Beneath this instruction is a block of data; output from it exactly the lines that run from the one containing "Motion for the" through the one containing "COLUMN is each", inclusive.

Raw records
--- Begin ---

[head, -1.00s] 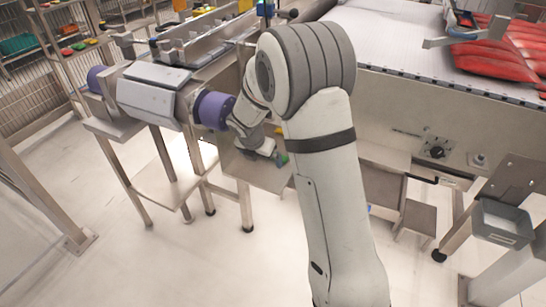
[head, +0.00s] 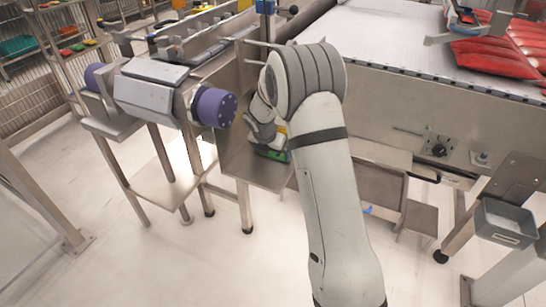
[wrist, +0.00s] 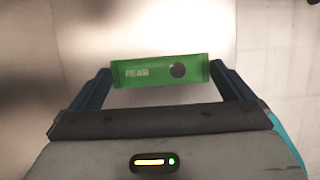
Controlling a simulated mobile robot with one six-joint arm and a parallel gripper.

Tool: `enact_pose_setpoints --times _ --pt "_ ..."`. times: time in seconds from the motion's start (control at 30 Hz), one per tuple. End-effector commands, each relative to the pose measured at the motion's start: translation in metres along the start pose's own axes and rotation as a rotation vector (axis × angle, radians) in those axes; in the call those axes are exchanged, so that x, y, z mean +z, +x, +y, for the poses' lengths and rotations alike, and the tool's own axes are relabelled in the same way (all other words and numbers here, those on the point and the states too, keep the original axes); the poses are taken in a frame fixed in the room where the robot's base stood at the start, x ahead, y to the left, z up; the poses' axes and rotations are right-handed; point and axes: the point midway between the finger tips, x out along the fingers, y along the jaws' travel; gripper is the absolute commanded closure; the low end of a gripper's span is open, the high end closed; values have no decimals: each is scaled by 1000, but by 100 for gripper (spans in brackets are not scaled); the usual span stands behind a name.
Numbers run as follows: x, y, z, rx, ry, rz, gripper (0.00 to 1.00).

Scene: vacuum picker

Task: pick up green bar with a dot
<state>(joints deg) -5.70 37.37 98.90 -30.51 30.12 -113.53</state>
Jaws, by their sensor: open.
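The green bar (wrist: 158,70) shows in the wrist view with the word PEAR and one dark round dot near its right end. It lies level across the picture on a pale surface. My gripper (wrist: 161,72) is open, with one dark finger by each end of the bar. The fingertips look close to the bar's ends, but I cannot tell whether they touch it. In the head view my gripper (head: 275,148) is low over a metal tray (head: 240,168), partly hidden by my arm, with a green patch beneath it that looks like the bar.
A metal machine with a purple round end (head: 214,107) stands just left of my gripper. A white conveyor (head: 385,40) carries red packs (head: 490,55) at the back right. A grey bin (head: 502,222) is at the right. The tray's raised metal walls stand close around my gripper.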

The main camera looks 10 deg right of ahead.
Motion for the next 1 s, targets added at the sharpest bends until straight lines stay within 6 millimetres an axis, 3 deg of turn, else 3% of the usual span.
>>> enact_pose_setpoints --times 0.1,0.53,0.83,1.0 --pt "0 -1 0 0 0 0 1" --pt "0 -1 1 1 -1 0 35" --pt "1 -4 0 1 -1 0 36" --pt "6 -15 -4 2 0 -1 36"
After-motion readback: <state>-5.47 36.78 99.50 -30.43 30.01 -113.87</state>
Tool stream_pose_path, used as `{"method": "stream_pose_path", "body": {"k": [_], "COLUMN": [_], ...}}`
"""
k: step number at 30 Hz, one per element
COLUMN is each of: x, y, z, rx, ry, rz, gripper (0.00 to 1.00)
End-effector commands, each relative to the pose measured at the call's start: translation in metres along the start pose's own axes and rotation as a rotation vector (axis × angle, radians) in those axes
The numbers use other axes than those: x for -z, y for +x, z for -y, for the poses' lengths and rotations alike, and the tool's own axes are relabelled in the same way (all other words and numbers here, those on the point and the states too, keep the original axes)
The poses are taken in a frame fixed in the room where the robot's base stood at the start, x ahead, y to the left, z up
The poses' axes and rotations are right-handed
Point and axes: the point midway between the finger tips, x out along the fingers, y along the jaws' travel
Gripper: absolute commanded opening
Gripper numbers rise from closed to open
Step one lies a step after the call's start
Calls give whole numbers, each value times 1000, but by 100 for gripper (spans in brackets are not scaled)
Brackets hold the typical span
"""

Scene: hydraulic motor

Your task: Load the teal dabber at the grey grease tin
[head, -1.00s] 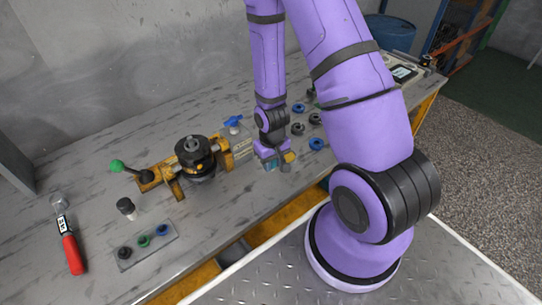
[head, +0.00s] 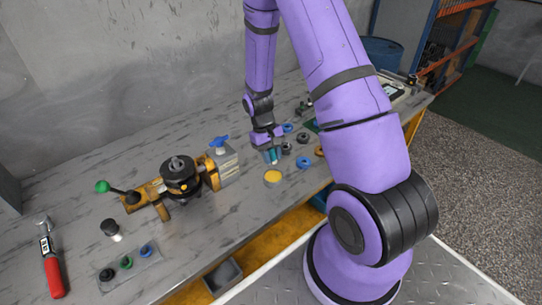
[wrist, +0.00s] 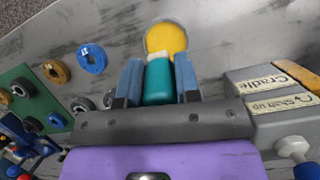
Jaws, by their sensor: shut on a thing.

--- End ---

### Expected answer
Motion for the next 1 s, targets added at the sharpest bends until straight lines stay within 6 millimetres an axis, 3 deg of turn, else 3% of the usual span.
>>> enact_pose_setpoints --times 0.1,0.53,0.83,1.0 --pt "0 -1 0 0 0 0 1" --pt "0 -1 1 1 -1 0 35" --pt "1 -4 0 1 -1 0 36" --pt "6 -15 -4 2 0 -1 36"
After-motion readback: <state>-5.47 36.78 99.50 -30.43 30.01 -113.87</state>
Tool stream_pose_path, used as `{"method": "stream_pose_path", "body": {"k": [_], "COLUMN": [_], ...}}`
"""
k: step number at 30 Hz, one per element
COLUMN is each of: x, y, z, rx, ry, rz, gripper (0.00 to 1.00)

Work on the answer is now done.